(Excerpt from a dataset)
————

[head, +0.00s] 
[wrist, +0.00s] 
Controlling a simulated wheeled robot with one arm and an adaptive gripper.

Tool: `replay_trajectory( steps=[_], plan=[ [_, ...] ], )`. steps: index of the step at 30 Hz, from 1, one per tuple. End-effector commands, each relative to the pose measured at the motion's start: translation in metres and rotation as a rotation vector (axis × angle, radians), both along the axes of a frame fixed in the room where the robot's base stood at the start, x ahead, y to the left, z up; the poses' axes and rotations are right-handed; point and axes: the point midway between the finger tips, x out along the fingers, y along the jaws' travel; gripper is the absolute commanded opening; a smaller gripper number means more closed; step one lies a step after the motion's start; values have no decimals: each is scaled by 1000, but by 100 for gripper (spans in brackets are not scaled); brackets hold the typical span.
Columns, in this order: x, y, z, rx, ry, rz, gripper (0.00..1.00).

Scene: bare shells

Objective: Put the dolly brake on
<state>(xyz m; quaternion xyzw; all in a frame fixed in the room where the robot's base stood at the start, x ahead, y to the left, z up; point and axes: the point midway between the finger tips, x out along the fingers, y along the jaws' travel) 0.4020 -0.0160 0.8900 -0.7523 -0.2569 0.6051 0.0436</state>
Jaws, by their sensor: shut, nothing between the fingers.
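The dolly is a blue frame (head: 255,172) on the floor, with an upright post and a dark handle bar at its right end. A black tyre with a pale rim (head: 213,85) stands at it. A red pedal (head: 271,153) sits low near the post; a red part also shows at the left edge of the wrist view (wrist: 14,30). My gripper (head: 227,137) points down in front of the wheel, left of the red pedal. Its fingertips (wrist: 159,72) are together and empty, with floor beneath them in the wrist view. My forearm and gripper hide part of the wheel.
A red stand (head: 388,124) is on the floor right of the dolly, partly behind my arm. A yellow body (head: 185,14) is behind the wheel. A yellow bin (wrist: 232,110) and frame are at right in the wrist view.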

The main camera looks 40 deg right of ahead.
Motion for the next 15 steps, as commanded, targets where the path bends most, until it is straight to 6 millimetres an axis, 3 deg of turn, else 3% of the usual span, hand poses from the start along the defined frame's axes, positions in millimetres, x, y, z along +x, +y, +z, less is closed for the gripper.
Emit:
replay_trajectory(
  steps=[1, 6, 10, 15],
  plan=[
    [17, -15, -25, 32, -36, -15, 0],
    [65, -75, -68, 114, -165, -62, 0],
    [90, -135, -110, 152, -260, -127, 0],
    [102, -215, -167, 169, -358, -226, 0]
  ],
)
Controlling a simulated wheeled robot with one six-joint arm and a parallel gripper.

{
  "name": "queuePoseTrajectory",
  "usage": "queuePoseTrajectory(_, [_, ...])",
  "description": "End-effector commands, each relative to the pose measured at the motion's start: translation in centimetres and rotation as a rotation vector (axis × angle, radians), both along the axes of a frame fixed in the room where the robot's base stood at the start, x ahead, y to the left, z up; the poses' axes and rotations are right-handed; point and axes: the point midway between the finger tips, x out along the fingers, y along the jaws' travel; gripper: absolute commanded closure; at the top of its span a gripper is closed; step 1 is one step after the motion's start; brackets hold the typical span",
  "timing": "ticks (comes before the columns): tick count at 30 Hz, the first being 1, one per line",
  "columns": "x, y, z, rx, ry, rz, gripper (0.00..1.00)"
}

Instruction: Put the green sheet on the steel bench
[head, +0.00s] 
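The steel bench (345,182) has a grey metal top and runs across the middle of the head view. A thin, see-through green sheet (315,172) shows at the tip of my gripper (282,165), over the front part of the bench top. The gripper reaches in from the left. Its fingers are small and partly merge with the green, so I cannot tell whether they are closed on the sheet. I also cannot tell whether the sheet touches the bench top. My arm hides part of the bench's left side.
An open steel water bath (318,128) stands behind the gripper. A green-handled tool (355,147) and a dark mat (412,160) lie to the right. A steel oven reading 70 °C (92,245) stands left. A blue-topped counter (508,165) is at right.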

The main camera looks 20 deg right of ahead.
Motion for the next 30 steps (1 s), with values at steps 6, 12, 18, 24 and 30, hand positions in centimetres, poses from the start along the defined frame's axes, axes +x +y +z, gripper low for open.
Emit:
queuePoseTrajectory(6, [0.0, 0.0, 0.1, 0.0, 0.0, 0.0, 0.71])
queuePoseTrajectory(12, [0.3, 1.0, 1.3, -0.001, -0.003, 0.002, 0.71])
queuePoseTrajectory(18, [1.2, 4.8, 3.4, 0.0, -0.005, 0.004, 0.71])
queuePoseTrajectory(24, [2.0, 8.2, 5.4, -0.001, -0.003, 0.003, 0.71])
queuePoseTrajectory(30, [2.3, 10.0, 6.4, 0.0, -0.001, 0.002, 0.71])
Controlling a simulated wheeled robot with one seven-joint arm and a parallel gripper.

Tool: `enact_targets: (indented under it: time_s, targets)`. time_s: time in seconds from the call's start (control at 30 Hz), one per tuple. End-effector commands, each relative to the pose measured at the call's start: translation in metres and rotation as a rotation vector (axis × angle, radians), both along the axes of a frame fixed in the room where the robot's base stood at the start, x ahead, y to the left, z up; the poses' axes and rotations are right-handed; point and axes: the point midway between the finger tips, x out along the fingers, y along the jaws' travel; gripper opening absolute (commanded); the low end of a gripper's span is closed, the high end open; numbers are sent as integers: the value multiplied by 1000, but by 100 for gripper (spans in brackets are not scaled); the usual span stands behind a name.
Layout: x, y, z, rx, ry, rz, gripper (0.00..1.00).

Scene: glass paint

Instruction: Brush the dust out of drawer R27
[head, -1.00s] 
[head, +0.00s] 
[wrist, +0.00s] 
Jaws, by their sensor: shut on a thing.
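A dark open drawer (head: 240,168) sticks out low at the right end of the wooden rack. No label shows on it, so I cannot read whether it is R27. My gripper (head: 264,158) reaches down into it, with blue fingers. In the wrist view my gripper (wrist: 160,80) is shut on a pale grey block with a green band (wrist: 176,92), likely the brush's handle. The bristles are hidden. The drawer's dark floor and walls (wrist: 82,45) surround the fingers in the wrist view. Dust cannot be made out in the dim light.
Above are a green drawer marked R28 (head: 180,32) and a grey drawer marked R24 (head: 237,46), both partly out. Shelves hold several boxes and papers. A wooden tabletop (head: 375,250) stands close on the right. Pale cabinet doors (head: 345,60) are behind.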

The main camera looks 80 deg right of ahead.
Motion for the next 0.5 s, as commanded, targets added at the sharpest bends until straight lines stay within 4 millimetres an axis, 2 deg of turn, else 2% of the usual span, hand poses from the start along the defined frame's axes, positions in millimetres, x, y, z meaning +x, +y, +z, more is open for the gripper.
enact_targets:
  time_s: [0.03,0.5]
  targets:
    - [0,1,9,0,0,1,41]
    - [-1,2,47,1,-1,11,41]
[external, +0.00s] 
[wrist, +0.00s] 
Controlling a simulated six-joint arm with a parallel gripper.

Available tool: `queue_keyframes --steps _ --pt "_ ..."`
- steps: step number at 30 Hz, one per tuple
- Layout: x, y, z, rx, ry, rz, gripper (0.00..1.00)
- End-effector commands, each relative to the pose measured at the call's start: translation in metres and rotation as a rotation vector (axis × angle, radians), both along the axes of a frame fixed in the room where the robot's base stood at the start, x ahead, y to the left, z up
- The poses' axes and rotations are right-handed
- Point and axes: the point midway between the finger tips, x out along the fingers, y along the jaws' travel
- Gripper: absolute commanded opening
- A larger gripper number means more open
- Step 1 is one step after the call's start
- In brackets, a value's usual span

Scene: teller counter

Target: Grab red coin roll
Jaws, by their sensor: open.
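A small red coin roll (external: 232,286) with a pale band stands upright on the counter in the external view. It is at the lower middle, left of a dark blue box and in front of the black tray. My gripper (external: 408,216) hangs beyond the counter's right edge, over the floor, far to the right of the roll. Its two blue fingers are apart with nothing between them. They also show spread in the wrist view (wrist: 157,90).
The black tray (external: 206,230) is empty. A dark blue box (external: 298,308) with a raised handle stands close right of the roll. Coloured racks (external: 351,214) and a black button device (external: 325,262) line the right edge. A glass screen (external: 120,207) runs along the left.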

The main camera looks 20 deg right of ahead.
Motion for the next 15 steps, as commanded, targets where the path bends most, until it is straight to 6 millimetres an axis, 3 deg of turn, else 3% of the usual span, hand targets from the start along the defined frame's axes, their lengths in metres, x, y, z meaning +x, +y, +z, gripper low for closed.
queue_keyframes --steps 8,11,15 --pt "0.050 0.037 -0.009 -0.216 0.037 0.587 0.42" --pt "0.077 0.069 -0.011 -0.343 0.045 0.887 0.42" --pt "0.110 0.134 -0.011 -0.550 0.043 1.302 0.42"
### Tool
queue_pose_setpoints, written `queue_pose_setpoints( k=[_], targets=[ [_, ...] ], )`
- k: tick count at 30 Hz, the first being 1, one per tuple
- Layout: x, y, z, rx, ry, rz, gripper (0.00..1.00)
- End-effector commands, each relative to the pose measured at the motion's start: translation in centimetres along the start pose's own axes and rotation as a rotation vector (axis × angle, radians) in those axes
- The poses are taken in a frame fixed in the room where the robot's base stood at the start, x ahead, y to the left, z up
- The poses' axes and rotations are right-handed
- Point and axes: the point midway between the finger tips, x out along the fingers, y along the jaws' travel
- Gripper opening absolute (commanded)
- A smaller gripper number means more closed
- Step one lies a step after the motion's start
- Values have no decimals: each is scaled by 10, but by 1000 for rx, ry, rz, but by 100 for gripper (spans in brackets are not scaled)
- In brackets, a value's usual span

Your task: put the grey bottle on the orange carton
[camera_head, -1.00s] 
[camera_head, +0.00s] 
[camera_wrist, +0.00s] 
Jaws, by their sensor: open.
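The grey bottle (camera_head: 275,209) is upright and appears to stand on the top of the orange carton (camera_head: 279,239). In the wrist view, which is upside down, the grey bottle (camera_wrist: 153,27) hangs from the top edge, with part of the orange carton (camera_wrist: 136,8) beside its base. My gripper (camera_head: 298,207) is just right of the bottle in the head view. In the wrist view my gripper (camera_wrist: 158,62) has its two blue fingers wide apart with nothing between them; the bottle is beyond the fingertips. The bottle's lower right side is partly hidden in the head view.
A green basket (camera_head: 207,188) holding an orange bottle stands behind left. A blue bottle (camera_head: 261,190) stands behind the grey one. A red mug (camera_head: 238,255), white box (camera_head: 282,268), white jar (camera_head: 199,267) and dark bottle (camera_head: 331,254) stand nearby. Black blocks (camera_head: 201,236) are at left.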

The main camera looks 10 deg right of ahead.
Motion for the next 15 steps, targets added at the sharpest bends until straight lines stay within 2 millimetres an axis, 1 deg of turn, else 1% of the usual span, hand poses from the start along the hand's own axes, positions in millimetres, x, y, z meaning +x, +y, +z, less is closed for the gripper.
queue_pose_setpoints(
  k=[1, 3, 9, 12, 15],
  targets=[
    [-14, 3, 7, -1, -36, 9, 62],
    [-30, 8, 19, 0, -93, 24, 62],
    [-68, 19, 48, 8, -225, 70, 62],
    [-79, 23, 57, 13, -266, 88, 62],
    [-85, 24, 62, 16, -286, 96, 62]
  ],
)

————

* Exercise brief: Find the lines with the string "Controlling" and reproduce them.

* Exercise answer:
Controlling a simulated wheeled robot with one arm and an adaptive gripper.
Controlling a simulated wheeled robot with one six-joint arm and a parallel gripper.
Controlling a simulated wheeled robot with one seven-joint arm and a parallel gripper.
Controlling a simulated six-joint arm with a parallel gripper.

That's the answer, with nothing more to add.